What the exercise asks:
Find the lines of data that contain the string "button", then list them.

Collected material:
──────
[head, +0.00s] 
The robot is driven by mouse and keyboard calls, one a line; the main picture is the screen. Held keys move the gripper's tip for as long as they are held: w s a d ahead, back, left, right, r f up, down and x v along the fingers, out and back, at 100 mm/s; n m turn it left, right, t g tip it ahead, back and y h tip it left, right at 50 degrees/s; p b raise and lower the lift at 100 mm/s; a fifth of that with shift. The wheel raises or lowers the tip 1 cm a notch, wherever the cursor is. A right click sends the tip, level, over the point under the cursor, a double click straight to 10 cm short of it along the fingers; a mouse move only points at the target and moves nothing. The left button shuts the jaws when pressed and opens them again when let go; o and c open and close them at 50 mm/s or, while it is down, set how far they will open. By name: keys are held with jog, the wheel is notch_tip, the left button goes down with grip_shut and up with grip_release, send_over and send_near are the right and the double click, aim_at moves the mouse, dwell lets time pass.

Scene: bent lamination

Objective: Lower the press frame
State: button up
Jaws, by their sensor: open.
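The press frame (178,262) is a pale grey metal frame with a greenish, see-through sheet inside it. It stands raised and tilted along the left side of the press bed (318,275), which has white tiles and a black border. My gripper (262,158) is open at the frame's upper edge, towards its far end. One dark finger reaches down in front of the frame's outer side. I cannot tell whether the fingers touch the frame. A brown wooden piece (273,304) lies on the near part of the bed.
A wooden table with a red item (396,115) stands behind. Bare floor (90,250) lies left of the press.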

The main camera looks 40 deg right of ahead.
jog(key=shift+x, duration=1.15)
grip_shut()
──────
Response for this exercise:
The robot is driven by mouse and keyboard calls, one a line; the main picture is the screen. Held keys move the gripper's tip for as long as they are held: w s a d ahead, back, left, right, r f up, down and x v along the fingers, out and back, at 100 mm/s; n m turn it left, right, t g tip it ahead, back and y h tip it left, right at 50 degrees/s; p b raise and lower the lift at 100 mm/s; a fifth of that with shift. The wheel raises or lowers the tip 1 cm a notch, wherever the cursor is. A right click sends the tip, level, over the point under the cursor, a double click straight to 10 cm short of it along the fingers; a mouse move only points at the target and moves nothing. The left button shuts the jaws when pressed and opens them again when let go; o and c open and close them at 50 mm/s or, while it is down, set how far they will open. By name: keys are held with jog, the wheel is notch_tip, the left button goes down with grip_shut and up with grip_release, send_over and send_near are the right and the double click, aim_at moves the mouse, dwell lets time pass.
State: button up

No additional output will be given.